Today, the black-owned media space is almost nonexistent due to “corporate takeover” or partnership with mostly white-owned companies. This adversely affects the perception of black people since often times we are misrepresented.
In the words of Dr. Boyce Watkins, “no matter how well-intended a partnership might be on the surface, the truth is that when the hard decisions are being made and that white editor comes into your office to tell you that your article is too radical, you have no choice but to stand down.”

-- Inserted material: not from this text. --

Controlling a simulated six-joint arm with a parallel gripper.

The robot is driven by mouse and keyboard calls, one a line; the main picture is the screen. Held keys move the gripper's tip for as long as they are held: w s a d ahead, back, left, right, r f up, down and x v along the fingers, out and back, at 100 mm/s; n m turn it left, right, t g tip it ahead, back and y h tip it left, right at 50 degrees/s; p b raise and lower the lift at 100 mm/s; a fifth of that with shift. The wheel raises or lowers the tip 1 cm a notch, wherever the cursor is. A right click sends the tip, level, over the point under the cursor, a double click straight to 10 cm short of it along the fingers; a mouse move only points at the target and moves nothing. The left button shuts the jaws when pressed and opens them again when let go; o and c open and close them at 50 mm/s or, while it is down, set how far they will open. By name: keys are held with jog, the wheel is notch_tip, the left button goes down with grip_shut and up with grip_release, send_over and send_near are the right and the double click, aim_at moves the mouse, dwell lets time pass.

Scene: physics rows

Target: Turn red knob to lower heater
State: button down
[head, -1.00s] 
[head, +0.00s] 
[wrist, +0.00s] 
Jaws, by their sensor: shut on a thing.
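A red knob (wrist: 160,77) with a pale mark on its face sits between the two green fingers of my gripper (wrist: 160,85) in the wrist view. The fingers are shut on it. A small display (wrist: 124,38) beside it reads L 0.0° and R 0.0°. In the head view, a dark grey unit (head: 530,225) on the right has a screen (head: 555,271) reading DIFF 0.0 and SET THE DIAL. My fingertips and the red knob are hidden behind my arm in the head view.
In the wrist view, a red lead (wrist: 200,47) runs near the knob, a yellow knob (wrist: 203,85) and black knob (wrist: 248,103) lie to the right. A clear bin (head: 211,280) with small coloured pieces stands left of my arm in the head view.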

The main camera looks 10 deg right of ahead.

If the decline of black-owned media continues there’s no telling what the future may hold for the perception of African Americans. Check out this list of companies that are no longer or never was black owned but identifies with the black community.
#1. Essence Magazine
In 2013, Essence magazine editor Constance White was fired as corporate overseer. According to White, Essence was being pushed in a direction that she felt was designed to dumb down the black woman in America, focusing more on fashion and beauty tips than more serious issues of the day. It’s safe to say that Essence magazine now represents the black woman that white people would like for them to become.
#2. Ebony Magazine
In 2011, Ebony magazine was bought out by JP Morgan Chase. The announcement marked the end of a 69-year period in which the company was family-owned. Last year, Ebony received backlash for using a cracked photo of the Huxtables (a black family) in an effort to demean Bill Cosby over sexual assault allegations.
#3. XXL Magazine
XXL magazine, owned by Townsquare Media, is touted as the new voice of the hip-hop generation.
#4. Huff Post: Black Voices
Huff Post: Black Voices, originally known as Blackvoices.com, is owned by Arianna Huffington. This website has writers from different race addressing issues within the black community. Huffington, a pale skinned white woman, came under fire in 2012 when she said Michelle Obama wasn’t black enough. Here’s a look at their board of editors in 2016.
TheRoot.com was sold to Univision in 2015. Univision prides itself in being an American media company serving Hispanic America. Univision’s roots can be traced back to 1955 when Raul Cortez started KCOR-TV, a Spanish-language independent station in San Antonio, Texas, which eventually changed the station’s call letters to KUAL-TV in 1958.
Unless you’ve been sleeping under a rock, BET not being black owned isn’t really news. The network was founded by an African American, Robert Johnson, in the ’80s, but in 2003, the company was sold to Viacom, which also owns MTV and VH1. The sale made Johnson one of the first black billionaires.